Lors des derniers kilomètres, les virages, les vrais, font leur apparition. Pour le parisien en scooter que je suis habituellement, les virages ne sont pas si fréquents. La preuve, mon pneu de moto est à section carrée, à force de rouler tout droit ! J'appréhende, ma trajectoire n'est pas franche (voire carrément brouillon), l'angle est timide et le style catastrophique, mais ce denier compte moins que le plaisir. Oui, mes habitudes sont rouillées, mais elles sont toujours là. Et puis c'est pour moi l'occasion de retrouver les Vosges, ou j'avais fait, 6 ans plus tôt, ma première concentre, ces réunions de motards. A l'époque, c'était déjà sur ma vieille Guzzi et avec des motards rencontrés sur Internet, sur le newsgroup fr.rec.moto, dont j'arbore toujours l'autocollant sur mon pare-brise.

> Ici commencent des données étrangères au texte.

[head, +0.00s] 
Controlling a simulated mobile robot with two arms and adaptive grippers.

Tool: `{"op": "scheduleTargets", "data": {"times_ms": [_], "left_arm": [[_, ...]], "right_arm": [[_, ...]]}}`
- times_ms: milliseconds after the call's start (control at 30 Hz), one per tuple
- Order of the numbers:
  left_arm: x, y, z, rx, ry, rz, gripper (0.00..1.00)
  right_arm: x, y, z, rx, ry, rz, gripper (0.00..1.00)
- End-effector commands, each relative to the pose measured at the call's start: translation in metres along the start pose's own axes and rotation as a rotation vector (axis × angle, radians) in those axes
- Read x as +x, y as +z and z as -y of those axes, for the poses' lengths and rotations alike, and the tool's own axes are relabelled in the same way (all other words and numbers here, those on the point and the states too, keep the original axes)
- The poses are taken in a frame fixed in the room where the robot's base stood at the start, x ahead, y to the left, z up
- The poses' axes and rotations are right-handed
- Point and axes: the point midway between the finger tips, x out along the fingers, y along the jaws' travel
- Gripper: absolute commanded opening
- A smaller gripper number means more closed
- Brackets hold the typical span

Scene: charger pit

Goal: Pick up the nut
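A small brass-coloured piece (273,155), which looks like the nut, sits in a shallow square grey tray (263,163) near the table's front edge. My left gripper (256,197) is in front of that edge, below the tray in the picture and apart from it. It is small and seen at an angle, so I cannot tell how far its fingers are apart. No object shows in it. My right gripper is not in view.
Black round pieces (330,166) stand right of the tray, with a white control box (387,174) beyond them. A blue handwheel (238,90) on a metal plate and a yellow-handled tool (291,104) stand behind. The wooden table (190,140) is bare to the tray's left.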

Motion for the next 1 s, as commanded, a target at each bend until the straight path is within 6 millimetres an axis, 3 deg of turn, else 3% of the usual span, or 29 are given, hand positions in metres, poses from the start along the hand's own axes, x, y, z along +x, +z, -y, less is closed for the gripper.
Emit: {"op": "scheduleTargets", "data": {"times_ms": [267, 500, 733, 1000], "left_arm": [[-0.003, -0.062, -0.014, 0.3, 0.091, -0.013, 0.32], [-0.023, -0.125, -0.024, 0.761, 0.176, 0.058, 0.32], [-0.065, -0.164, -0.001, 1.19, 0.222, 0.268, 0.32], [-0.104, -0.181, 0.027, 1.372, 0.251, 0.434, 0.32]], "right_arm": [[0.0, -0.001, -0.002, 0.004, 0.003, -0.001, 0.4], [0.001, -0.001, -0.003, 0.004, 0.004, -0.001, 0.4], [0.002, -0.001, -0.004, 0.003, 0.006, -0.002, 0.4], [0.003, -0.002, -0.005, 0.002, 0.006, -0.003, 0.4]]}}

J'arrive donc à Gerardmer, première étape de mon voyage. Je tombe dans les bras d'Hervé, que je n'ai pourtant pas vu depuis longtemps. Il me fait visiter sa maison, au bout d'une petite vallée, près des pistes de ski. On partage des souvenirs, un coup de rouge, un poisson en papillote, des sourires, le plaisir de se retrouver. On retrouve ce respect mutuel après toutes ces années et malgré des trajectoires personnelles très différentes. Je ne peux décrire ce bonheur simple qu'est l'amitié, ponctuée de rires, de silences complices, de remarques banales comme c'est vrai que t'es bien installé ici, de nouvelles des uns et des autres. Ce soir, je suis étourdi par les vibrations de ma machine et le vent dans le casque, mais plus encore, par ces retrouvailles toutes simples avec des gens que j'estime, ravi que je suis de ne pas les avoir complètement perdu de vue. Le voyage est une fin en soit, disais-je. Je viens de réaliser que les retrouvailles et l'amitié aussi.